Diante desse cenário, Milken defende o fortalecimento institucional. “A instituição [Funai] precisa estar fortalecida e preparada para enfrentar o aumento desses desafios”.
Os povos isolados são grupos que conhecem a existência de outros povos, indígenas ou não indígenas, mas optaram pelo afastamento. A decisão, na maioria dos casos, está ligada a experiências traumáticas. “Eles não aceitam uma relação permanente com o Estado brasileiro. Por várias razões, mas principalmente porque são sobreviventes de massacres, correrias, chacinas. Ou seja, o isolamento está estritamente ligado à ideia do genocídio”, explica Fábio Ribeiro.
Por esse motivo, a confirmação da existência desses grupos segue o princípio do não contato e depende de indícios indiretos. Malocas, roças, ferramentas, pegadas, avistamentos e registros de imagem são algumas das evidências utilizadas. Segundo Ribeiro, o processo é desigual quando comparado à liberação de áreas para exploração. “É muito assimétrica a carga probatória entre você demarcar uma terra e você liberar essa terra para o empreendimento. Se de um lado, exige que a Funai quase tire uma foto ao lado dos indígenas isolados para provar [que eles existem], basta um despacho afirmando que em determinado lugar não tem indígenas isolados para essa terra [ser liberada para empreendimentos]”.
Além do orçamento, a formação técnica é apontada como um dos maiores entraves. “Tem uma questão de experiência, de formação, que requer essa capacidade de leitura dos vestígios dos indígenas isolados e também as condições físicas para um deslocamento terrestre que é extenuante”, afirma Milken.

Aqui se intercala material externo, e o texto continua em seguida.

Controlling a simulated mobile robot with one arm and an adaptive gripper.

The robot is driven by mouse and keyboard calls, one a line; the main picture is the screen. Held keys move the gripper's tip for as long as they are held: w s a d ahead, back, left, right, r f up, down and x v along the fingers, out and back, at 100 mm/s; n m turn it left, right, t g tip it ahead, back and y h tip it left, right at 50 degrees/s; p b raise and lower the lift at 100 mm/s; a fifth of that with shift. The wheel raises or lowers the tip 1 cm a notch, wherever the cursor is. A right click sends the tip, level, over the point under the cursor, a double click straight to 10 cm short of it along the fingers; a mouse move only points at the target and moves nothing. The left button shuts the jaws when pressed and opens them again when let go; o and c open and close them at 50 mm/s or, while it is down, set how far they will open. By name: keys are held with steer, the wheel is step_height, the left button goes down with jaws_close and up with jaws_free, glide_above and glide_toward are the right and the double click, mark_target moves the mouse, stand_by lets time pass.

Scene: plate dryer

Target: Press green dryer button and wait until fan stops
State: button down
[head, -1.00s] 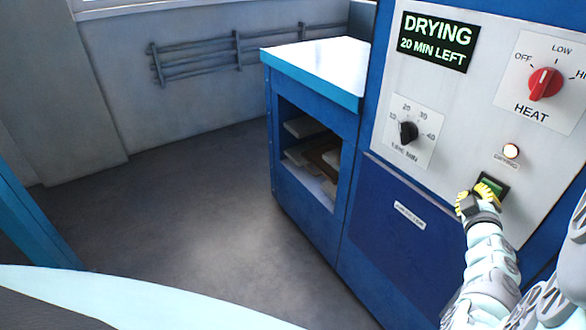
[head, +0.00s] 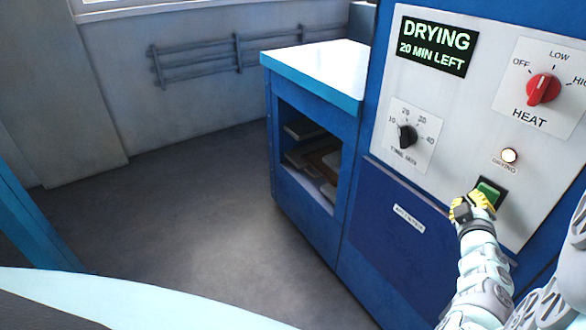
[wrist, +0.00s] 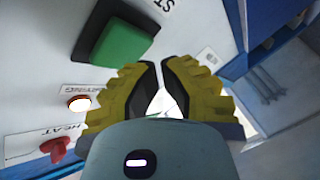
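The green dryer button (head: 489,192) sits in a black frame low on the white control panel. It also shows in the wrist view (wrist: 122,45), uncovered and large at the upper left. My gripper (head: 472,203), with yellow ribbed fingers, is just left of and below the button. In the wrist view the gripper (wrist: 163,75) has its fingertips close together with a narrow gap and nothing between them. It looks apart from the button there. The display (head: 438,46) reads "DRYING 20 MIN LEFT". The drying lamp (head: 509,156) is lit. The fan is not visible.
The red heat knob (head: 543,89) and the black timer dial (head: 407,135) are on the same panel. A blue cabinet (head: 312,225) with an open shelf stands left of the dryer. The floor (head: 170,210) left of it is clear.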

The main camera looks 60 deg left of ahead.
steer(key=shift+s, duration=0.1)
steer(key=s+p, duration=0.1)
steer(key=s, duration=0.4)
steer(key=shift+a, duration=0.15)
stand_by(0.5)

Ele destaca que as atividades envolvem longas expedições em áreas de floresta, com dificuldades logísticas e riscos constantes.
Atualmente, a Funai dispõe de 12 equipes de campo voltadas à proteção etnoambiental, mas nem todos os profissionais estão aptos a atuar diretamente com povos isolados. Para ampliar a capacidade de resposta, o órgão iniciou um processo de contratação de mil servidores temporários, com prioridade para indígenas. Além disso, o Concurso Nacional Unificado de 2024 ofertou 502 vagas para cargos de níveis médio e superior na fundação.